» Description of the task: Pictures do not belong in the copy. Write out exactly the lines from the one containing "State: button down" through the end of the data.

» Dataset section:
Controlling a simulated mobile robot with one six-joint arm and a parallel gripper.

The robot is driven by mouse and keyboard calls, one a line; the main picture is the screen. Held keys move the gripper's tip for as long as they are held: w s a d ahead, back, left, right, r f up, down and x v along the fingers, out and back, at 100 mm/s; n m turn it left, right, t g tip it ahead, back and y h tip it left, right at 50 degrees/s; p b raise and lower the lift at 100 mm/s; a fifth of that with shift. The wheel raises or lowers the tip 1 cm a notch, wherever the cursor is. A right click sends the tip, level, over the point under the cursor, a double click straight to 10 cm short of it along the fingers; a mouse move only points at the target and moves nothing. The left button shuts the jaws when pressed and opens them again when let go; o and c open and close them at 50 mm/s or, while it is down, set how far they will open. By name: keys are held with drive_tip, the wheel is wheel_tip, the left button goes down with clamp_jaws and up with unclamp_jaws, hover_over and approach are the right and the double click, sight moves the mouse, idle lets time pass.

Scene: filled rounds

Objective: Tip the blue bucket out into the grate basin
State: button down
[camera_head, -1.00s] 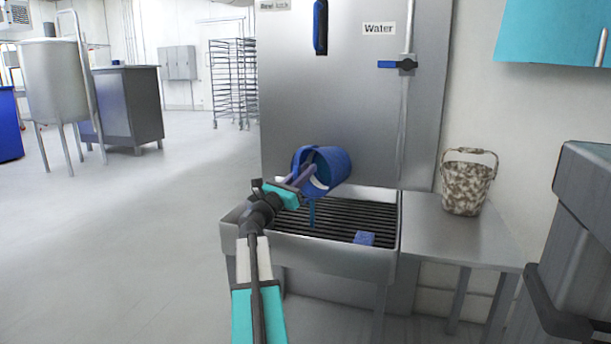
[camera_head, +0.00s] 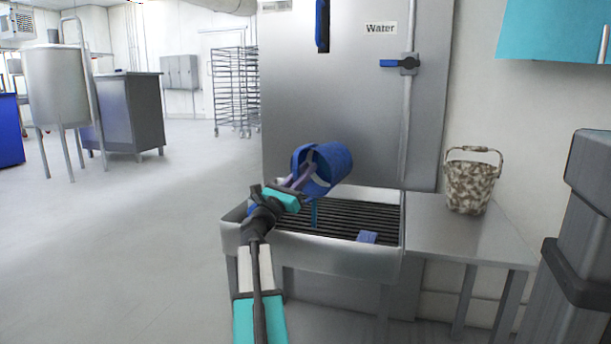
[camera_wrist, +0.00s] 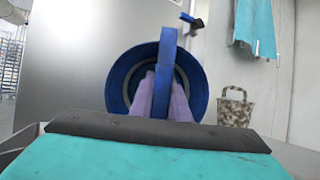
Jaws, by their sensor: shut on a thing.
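The blue bucket (camera_head: 335,168) lies tilted on its side in the air above the grate basin (camera_head: 330,259), its mouth toward the lower left, facing my arm. My gripper (camera_head: 304,175) is at the mouth, with its purple fingers shut on the bucket. In the wrist view the bucket (camera_wrist: 118,85) shows its open mouth, with its blue handle running upright across the fingers (camera_wrist: 165,85). The exact grip point is partly hidden. A thin blue strip (camera_head: 314,215) hangs below the bucket over the dark grate; I cannot tell what it is.
A small blue block (camera_head: 367,237) lies on the grate. A patterned bucket (camera_head: 470,187) stands on the steel side table (camera_head: 465,235) to the right. A steel panel with a blue-handled valve (camera_head: 400,64) rises behind the basin. Open floor lies to the left.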

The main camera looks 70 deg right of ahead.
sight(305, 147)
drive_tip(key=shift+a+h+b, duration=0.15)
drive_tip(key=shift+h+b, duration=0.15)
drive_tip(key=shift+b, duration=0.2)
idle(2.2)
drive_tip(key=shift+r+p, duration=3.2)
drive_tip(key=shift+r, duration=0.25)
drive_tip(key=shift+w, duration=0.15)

» Full solution:
State: button down
[camera_head, -1.00s] 
[camera_head, +0.00s] 
[camera_wrist, +0.00s] 
Jaws, by their sensor: shut on a thing.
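The blue bucket (camera_head: 335,168) lies tilted on its side in the air above the grate basin (camera_head: 330,259), its mouth toward the lower left, facing my arm. My gripper (camera_head: 304,175) is at the mouth, with its purple fingers shut on the bucket. In the wrist view the bucket (camera_wrist: 118,85) shows its open mouth, with its blue handle running upright across the fingers (camera_wrist: 165,85). The exact grip point is partly hidden. A thin blue strip (camera_head: 314,215) hangs below the bucket over the dark grate; I cannot tell what it is.
A small blue block (camera_head: 367,237) lies on the grate. A patterned bucket (camera_head: 470,187) stands on the steel side table (camera_head: 465,235) to the right. A steel panel with a blue-handled valve (camera_head: 400,64) rises behind the basin. Open floor lies to the left.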

The main camera looks 70 deg right of ahead.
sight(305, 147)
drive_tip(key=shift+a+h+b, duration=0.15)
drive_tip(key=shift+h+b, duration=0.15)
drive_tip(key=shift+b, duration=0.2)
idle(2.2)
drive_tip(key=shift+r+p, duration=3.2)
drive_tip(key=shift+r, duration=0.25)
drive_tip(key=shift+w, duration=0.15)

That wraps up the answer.